ShabbyDoo · on Sept 26, 2010

"And it should request exactly the columns that are needed by the result"

Gavin King (the Hibernate guy) argued that all columns should be fetched by default because (A) the marginal cost of doing so is very low once the db has taken the disk hit for any data in the row and (B) an in-memory object cache is easy/efficient if entire objects (rows) are cached at once. I might be paraphrasing a bit much.

One could argue that, when some databases can return a subset of column data from indexes (vs eating the disk hit for the row data) that limiting the columns fetched could be much more efficient.

There are probably very few areas of any app I've worked on where I would have gotten significant performance gains by limiting results to a subset of columns.

barrkel · on Sept 26, 2010

It depends. If there are a lot of columns and you're only interested in a handful, and there's an index that contains all those columns, it should be much cheaper just to select the interesting columns, as all the data needed can be retrieved from the index. Asymptotically, the size ratio between the columns selected and the columns in the table gives the speedup.

ShabbyDoo · on Sept 26, 2010

"a big intermediate result that you have to process aside from the database because your ORM doesn't allow you to do that within the database."

Processing in the DB isn't always desirable or even possible. Let's say that you are writing the Mint.com killer, and you want to fetch a user's portfolio and query a bunch of 3rd party systems (Yahoo finance, whatever) for stuff related to individual holdings. Let's say you have a table of holdings (security symbol as business key) along with a related set of buy/sell records for each holding.

Let's say that, there a 5% chance that there's something interesting found from the 3rd party systems which requires the buy/sell history for evaluation (capital gains tax-related? I'm just contriving an example here). One strategy would be to do a big join fetch of the holdings and history table. This would be efficient from a DB perspective if you would eventually require a high enough percentage of the history records. But, if you only require a small fraction of them, then it would be better to lazily initialize the history set on a per-portfolio basis. The exact percentage at which you would be indifferent between strategies from a performance perspective would probably be dependent on so many things that you'd have to just experiment with both fetch plans.

Unless an ORM tool is smart enough to observe code execution paths over time, profile them, and dynamically adjust fetch plans accordingly (a cool idea?), the ORM client code has to be able to specify the strategy it thinks is optimal.

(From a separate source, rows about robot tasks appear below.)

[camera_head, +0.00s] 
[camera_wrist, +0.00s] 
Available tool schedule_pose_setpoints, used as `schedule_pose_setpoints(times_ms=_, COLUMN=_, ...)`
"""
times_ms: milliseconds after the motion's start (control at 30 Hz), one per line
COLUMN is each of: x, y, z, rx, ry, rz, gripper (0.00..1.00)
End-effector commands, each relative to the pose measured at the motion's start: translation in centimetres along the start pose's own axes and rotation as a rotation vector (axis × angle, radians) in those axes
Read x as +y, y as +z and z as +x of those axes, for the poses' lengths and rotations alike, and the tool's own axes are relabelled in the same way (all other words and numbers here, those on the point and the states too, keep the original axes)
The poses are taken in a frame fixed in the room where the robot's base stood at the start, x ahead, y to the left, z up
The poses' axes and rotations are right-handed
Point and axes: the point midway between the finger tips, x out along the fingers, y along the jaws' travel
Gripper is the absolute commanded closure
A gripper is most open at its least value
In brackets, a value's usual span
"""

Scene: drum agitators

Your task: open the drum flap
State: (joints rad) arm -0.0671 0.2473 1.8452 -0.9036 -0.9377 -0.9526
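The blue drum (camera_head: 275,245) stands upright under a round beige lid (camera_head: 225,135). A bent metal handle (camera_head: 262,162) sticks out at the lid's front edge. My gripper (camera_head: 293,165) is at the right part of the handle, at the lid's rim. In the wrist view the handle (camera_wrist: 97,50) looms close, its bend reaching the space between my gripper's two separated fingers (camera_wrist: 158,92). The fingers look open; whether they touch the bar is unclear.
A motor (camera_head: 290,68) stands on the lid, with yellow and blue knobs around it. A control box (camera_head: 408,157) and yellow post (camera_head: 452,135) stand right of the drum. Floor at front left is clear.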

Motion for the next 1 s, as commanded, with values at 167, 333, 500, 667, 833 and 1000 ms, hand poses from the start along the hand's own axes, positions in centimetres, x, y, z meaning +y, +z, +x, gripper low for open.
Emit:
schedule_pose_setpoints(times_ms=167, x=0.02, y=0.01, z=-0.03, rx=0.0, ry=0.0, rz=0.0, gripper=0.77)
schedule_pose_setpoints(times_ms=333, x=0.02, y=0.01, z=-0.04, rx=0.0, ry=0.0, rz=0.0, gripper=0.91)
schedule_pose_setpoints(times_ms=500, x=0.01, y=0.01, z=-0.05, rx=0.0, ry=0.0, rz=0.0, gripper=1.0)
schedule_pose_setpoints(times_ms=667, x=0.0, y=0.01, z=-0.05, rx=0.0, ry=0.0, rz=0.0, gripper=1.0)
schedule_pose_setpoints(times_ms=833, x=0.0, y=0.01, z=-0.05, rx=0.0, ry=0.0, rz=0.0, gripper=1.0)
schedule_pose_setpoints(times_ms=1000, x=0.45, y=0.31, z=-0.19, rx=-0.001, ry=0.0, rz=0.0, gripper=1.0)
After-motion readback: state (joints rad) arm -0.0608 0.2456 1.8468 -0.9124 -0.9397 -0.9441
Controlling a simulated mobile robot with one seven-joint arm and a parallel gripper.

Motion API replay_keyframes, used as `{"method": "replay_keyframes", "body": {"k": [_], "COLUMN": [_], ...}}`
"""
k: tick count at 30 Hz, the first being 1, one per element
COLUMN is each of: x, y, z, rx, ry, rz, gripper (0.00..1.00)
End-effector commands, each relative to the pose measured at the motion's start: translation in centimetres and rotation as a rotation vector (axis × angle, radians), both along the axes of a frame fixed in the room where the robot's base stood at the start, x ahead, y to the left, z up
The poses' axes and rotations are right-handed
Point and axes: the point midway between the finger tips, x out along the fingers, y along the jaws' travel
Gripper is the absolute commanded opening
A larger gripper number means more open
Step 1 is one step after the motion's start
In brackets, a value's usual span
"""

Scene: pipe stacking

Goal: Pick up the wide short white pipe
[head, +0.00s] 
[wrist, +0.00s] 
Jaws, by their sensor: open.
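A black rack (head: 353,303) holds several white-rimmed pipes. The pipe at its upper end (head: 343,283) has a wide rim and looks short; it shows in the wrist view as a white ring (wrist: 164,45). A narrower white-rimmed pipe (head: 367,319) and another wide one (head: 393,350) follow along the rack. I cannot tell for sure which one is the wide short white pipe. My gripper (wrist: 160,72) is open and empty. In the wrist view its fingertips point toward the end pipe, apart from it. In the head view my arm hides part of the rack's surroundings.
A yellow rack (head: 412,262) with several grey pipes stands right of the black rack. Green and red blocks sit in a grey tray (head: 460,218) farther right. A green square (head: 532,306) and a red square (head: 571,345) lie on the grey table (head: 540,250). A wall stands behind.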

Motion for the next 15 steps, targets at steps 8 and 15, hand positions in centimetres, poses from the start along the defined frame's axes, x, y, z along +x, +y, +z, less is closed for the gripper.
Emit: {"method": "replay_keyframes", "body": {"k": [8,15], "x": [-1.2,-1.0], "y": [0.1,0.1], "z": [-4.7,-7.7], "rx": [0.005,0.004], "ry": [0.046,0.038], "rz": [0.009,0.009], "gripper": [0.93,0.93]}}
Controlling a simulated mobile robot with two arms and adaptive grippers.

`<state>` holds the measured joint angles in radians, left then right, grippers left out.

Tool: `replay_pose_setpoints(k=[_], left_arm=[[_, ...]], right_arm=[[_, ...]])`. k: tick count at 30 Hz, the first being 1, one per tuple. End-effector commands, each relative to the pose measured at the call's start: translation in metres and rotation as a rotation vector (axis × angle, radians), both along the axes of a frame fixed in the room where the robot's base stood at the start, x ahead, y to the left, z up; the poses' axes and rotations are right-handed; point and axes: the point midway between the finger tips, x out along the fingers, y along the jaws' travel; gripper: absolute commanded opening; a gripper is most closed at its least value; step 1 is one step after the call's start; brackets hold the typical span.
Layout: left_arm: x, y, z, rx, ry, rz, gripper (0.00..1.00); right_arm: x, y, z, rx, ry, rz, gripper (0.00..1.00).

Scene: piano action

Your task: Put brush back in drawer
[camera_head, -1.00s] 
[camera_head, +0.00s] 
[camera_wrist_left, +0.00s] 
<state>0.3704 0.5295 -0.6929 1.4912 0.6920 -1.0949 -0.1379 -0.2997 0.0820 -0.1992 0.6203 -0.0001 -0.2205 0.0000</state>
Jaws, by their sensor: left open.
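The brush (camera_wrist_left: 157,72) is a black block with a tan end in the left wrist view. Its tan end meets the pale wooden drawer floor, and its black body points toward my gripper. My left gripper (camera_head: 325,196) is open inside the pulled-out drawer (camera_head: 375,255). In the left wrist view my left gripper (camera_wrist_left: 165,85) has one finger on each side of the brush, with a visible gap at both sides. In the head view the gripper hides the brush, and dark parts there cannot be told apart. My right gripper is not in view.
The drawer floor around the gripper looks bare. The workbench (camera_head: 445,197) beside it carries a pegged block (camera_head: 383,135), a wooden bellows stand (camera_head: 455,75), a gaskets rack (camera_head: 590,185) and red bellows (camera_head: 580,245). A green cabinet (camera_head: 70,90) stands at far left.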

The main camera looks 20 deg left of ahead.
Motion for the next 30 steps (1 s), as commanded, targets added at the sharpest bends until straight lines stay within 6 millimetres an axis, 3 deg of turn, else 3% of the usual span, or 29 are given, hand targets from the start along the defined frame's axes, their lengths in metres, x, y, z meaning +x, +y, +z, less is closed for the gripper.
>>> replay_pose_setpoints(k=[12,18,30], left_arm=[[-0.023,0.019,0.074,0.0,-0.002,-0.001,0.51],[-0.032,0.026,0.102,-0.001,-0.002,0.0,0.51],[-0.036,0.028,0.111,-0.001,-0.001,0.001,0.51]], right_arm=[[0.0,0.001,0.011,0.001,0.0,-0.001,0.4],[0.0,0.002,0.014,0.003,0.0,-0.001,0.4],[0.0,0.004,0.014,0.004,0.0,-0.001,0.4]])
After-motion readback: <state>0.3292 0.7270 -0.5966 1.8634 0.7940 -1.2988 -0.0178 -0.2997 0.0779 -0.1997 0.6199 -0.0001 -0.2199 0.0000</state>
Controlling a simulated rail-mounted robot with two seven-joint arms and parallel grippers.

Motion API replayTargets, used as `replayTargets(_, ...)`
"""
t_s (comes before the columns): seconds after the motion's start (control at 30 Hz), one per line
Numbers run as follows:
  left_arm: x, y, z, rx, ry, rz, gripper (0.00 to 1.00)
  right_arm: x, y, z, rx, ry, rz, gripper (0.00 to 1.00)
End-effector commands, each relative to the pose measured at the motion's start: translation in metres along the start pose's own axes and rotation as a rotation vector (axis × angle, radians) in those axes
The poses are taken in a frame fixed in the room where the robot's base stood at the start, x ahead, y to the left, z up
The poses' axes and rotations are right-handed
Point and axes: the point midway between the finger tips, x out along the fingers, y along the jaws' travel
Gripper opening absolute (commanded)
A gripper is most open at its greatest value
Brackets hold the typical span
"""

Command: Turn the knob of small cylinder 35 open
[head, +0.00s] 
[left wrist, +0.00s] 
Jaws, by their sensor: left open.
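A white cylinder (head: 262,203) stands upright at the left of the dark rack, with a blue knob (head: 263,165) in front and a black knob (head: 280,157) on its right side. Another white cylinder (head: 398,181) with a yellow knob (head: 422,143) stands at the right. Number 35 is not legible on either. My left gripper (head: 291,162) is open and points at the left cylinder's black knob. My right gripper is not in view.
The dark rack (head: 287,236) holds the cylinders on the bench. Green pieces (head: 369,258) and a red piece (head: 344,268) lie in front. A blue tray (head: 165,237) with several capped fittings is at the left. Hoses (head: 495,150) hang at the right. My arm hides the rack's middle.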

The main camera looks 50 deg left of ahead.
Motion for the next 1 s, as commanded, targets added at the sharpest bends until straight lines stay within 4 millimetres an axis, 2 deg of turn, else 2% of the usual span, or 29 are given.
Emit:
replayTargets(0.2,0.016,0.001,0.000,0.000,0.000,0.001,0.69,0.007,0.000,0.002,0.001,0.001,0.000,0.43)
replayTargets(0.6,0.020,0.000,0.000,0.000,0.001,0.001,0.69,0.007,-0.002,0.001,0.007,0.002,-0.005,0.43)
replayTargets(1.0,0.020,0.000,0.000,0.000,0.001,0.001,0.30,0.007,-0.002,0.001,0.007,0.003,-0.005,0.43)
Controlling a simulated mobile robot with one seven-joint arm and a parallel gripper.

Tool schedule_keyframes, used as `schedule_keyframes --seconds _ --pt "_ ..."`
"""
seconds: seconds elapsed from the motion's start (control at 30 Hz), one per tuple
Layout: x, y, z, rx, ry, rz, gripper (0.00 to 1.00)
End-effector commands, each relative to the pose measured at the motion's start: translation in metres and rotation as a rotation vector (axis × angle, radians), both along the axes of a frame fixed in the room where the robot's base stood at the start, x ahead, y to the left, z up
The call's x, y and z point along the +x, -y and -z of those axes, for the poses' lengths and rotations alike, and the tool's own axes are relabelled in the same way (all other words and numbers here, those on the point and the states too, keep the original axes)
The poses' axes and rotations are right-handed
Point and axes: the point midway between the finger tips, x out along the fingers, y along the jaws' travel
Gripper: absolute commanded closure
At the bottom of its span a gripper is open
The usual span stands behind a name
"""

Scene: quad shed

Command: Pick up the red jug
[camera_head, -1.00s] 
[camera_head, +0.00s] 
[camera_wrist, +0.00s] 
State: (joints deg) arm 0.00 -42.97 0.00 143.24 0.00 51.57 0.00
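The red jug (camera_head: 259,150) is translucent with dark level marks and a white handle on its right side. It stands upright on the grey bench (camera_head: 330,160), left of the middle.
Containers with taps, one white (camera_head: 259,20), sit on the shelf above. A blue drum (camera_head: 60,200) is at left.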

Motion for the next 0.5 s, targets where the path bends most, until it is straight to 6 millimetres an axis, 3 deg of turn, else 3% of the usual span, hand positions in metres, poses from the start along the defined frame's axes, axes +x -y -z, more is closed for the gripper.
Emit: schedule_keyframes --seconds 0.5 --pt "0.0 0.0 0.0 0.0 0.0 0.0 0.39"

Granularity becomes important when doing batch-y stuff. Throughput is significantly higher when you select or insert records by the thousands instead of individually. However, you do take a big memory hit because you're keeping thousands of records around at once. So, if using table X for some batch activity running in only one thread of your application, it's probably best to use coarse grained fetching. However, if you're reading/writing as part of user transactions and are concerned about allocation/deallocation, record-by-record processing might be better. My knowledge of DB internals is too weak to discuss the trade-offs in the db of fetch granularity decisions.

jsean · on Sept 27, 2010

Squeryl is really awesome as far as scala-orms go. I've used it in a couple of hobby projects and currently am using it in a bigger, and hopefully revenue bringing, project (a mix consisting of scala, wicket, squeryl and mysql. So far so good!)

Maxime, the guy behind squeryl is also very very helpful. I've posted a few questions on squeryl's group and have never waited more than a day for a reply.

Perhaps it's because squeryl still is relatively unknown, but still, this goes to show that this project at least has a Human Interface which is always nice.

Lastly, hopefully squeryl will get some more attention now that Lift has given it some official attention.

Anyways, yeah. Squeryl. Cheers.

mhansen · on Sept 26, 2010

Needs a code example on the front page.

pjscott · on Sept 27, 2010

I was about to post the same thing. Code examples are the second thing I look at when I see the web page for some new library or framework. The first thing I look at is the one-sentence description right below the title, if any.

You may notice that this maps pretty well to how pages on Github are set up. That's because Github has really nice design.

rue · on Sept 26, 2010

Seems decent enough, I should reintroduce to Scala.

The website does not degrade well, though: no JS == no code listings.

vog · on Sept 26, 2010

It also uses a strange apostrophe replacement in words like won't and SQL's. That is, it uses an accute accent over a space (’) instead of a simple apostrophe (').